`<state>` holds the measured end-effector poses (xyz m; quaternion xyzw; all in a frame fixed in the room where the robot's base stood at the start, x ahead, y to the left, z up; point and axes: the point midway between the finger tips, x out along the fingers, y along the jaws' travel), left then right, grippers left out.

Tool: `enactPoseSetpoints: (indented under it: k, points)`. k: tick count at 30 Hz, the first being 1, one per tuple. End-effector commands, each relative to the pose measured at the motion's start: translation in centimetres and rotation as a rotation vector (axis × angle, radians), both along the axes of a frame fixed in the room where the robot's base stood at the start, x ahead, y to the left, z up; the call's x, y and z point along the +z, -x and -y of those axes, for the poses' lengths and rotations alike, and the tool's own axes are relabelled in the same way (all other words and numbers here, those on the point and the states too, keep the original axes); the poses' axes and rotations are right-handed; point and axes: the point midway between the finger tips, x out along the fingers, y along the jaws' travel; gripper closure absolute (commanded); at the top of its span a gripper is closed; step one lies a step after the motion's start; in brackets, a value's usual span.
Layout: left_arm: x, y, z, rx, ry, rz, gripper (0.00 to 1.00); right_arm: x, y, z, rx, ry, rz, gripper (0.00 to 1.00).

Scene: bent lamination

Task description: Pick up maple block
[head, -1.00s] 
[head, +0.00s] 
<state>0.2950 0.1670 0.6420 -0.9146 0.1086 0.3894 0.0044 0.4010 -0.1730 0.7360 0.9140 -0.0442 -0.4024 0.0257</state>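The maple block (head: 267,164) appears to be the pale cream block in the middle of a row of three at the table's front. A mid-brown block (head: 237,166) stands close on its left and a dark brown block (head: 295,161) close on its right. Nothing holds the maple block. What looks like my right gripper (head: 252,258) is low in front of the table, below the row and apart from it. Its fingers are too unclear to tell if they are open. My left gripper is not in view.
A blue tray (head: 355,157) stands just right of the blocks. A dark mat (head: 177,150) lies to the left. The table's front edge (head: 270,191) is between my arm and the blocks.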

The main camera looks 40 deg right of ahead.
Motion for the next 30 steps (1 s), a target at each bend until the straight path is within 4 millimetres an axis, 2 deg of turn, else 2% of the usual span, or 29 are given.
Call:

# # # # #

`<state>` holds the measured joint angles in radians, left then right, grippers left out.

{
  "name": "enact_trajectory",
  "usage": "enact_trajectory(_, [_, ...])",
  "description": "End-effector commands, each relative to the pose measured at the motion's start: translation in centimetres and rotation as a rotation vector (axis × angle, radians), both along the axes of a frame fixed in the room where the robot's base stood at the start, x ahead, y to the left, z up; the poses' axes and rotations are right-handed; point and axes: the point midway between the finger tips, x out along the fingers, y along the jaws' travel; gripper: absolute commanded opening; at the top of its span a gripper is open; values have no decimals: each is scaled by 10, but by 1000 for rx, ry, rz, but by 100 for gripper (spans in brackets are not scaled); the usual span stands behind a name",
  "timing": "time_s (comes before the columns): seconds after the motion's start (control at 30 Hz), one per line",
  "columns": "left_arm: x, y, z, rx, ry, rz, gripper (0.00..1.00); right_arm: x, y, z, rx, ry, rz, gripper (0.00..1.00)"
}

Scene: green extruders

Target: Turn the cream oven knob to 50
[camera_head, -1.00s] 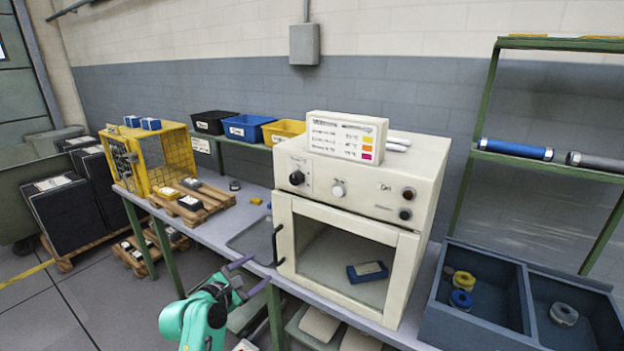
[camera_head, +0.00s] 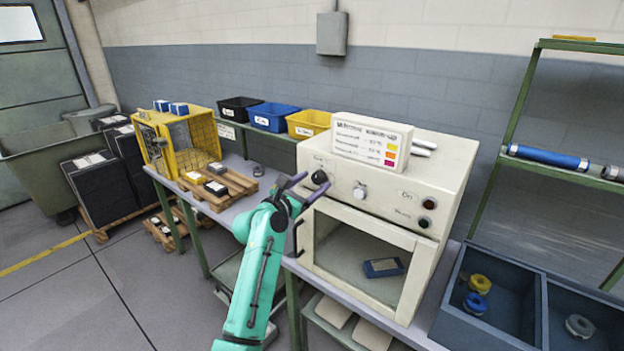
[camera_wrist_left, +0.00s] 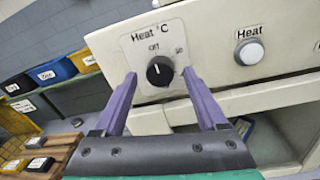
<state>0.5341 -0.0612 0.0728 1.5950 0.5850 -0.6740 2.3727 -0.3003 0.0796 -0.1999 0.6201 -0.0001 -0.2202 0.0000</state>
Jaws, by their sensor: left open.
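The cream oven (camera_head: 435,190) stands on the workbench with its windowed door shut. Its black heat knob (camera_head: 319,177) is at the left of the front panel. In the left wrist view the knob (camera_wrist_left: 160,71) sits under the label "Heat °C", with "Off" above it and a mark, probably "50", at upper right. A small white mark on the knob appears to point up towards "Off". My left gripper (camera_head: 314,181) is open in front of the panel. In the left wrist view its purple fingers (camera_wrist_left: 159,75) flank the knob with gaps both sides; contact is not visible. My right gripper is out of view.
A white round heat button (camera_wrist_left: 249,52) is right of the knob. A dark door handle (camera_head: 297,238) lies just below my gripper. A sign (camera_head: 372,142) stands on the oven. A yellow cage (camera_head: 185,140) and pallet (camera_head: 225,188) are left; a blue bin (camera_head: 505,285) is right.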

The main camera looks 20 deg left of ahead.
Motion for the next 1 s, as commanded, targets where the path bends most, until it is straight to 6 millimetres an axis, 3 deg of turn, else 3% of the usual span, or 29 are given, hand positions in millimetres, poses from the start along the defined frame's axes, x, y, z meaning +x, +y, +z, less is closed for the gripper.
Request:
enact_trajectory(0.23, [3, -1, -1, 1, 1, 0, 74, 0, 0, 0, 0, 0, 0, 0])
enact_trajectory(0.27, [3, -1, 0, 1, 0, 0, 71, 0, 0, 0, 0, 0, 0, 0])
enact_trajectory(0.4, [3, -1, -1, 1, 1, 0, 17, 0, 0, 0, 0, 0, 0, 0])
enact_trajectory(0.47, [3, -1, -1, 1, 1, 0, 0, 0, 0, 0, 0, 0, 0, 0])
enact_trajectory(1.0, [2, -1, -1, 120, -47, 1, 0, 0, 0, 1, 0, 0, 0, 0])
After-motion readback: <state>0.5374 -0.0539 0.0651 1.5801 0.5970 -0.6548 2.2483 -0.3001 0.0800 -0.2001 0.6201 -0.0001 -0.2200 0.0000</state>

# # # # #

### [Aim of the exercise]
Retype only the lines above from the one with "(comes before the" through the one with "[camera_head, +0.00s]", exactly and with both ends. Images stay out.

### [Answer to the task]
  "timing": "time_s (comes before the columns): seconds after the motion's start (control at 30 Hz), one per line",
  "columns": "left_arm: x, y, z, rx, ry, rz, gripper (0.00..1.00); right_arm: x, y, z, rx, ry, rz, gripper (0.00..1.00)"
}

Scene: green extruders

Target: Turn the cream oven knob to 50
[camera_head, -1.00s] 
[camera_head, +0.00s] 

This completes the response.